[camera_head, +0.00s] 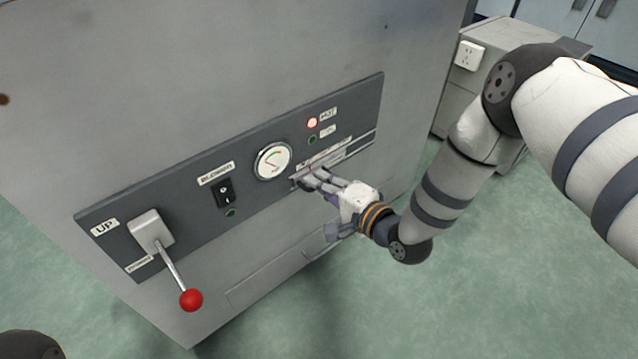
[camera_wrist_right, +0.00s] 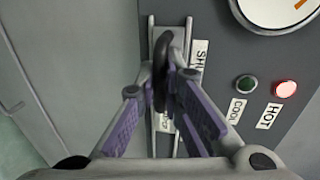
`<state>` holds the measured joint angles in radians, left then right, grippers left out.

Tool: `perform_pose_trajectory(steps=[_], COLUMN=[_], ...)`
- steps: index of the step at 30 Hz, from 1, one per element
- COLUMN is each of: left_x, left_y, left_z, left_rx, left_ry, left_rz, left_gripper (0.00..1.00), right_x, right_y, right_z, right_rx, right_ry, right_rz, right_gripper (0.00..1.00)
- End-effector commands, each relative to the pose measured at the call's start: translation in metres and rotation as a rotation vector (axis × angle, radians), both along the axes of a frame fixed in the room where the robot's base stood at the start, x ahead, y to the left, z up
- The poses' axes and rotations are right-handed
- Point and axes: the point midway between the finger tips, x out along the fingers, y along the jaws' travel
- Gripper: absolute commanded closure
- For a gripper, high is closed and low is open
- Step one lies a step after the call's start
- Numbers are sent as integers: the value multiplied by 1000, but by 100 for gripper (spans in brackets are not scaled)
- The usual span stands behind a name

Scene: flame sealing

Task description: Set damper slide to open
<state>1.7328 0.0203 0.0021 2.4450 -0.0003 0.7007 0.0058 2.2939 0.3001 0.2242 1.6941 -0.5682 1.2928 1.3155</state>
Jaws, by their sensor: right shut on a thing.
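The damper slide is a narrow pale track (camera_wrist_right: 154,135) on the dark control panel, with a dark upright knob (camera_wrist_right: 162,62) near its top end in the right wrist view. A label starting "SHU" (camera_wrist_right: 198,62) is beside that end, with its remainder hidden. My right gripper (camera_head: 311,183) is at the left end of the slide in the head view. Its fingers are closed around the knob, one on each side. In the head view the fingers hide the knob. My left gripper is not in view.
The grey cabinet's panel (camera_head: 100,212) also bears a round gauge (camera_head: 272,161), a blower switch (camera_head: 225,192), a lit red HOT lamp (camera_head: 312,123), a dark green COOL lamp (camera_wrist_right: 246,84) and a red-balled lever (camera_head: 191,300). Green floor (camera_head: 480,290) is clear at right.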

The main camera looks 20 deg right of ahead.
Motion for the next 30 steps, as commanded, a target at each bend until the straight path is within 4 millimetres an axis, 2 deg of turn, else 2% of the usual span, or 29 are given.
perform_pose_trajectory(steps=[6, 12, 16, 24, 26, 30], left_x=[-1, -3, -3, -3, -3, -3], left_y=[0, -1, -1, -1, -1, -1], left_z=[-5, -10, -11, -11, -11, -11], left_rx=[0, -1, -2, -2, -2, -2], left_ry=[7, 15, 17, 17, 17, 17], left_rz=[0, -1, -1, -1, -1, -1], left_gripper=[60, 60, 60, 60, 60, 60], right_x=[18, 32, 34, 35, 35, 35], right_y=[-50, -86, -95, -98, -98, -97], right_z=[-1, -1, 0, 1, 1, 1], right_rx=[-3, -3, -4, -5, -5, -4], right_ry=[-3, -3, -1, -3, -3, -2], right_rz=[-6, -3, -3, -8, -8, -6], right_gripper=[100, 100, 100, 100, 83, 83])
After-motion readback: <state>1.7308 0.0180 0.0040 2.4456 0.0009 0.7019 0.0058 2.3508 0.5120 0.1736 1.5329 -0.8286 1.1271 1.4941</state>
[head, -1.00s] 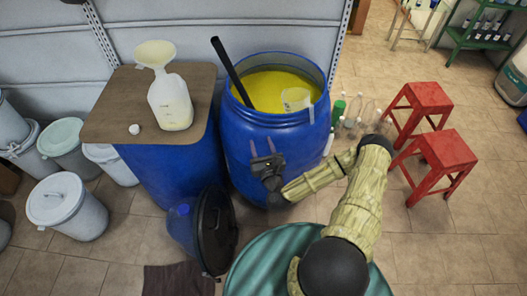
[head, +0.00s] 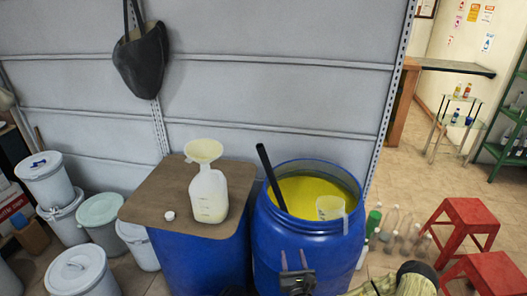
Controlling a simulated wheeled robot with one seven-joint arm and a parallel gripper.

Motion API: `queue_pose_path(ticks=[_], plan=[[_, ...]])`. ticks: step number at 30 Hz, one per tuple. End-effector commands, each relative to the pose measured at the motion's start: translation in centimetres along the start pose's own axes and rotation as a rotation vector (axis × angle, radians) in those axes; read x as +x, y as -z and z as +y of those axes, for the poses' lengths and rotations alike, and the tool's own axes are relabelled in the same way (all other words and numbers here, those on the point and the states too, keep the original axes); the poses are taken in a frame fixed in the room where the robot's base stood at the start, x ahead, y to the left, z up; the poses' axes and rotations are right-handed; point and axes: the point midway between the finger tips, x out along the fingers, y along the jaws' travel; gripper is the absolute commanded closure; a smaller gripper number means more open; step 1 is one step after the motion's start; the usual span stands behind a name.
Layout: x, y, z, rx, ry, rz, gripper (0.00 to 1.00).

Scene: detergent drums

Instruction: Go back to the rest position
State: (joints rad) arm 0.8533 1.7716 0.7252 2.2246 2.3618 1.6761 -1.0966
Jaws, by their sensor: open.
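My gripper (head: 298,272) is open and empty, low in the head view, in front of the blue drum (head: 262,240). I cannot tell whether it touches the drum. Part of my arm shows at the bottom right. The drum holds yellow liquid (head: 300,198), with a black stick (head: 270,176) leaning in it and a clear measuring jug (head: 330,208) at its right rim. A white jug (head: 209,197) with a funnel (head: 203,150) in its mouth stands on the brown board (head: 160,205). A white cap (head: 169,215) lies beside it.
White buckets (head: 84,272) stand at the left. Several bottles (head: 392,220) stand on the floor right of the drum, near the red stools (head: 465,225). A black bag (head: 142,60) hangs on the grey wall (head: 270,90). A green shelf (head: 508,140) is at the far right.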

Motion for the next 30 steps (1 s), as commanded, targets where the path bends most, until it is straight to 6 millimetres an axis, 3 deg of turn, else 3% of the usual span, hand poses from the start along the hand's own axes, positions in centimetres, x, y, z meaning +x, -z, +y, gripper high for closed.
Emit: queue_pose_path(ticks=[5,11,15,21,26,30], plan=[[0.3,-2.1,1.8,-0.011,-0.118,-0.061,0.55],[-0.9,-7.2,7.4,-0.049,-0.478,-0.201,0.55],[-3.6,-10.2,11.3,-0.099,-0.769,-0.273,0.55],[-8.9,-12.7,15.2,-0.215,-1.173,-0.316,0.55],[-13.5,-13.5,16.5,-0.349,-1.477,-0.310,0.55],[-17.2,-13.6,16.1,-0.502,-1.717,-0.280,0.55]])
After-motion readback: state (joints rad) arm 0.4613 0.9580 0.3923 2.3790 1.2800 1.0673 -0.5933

::::

Short problem:
Above are the records; from them, give again exactly the lines from the one containing "Scene: flame sealing" through the one containing "<state>1.7328 0.0203 0.0021", both included.

Response below:
Scene: flame sealing

Task description: Set damper slide to open
<state>1.7328 0.0203 0.0021 2.4450 -0.0003 0.7007 0.0058 2.2939 0.3001 0.2242 1.6941 -0.5682 1.2928 1.3155</state>

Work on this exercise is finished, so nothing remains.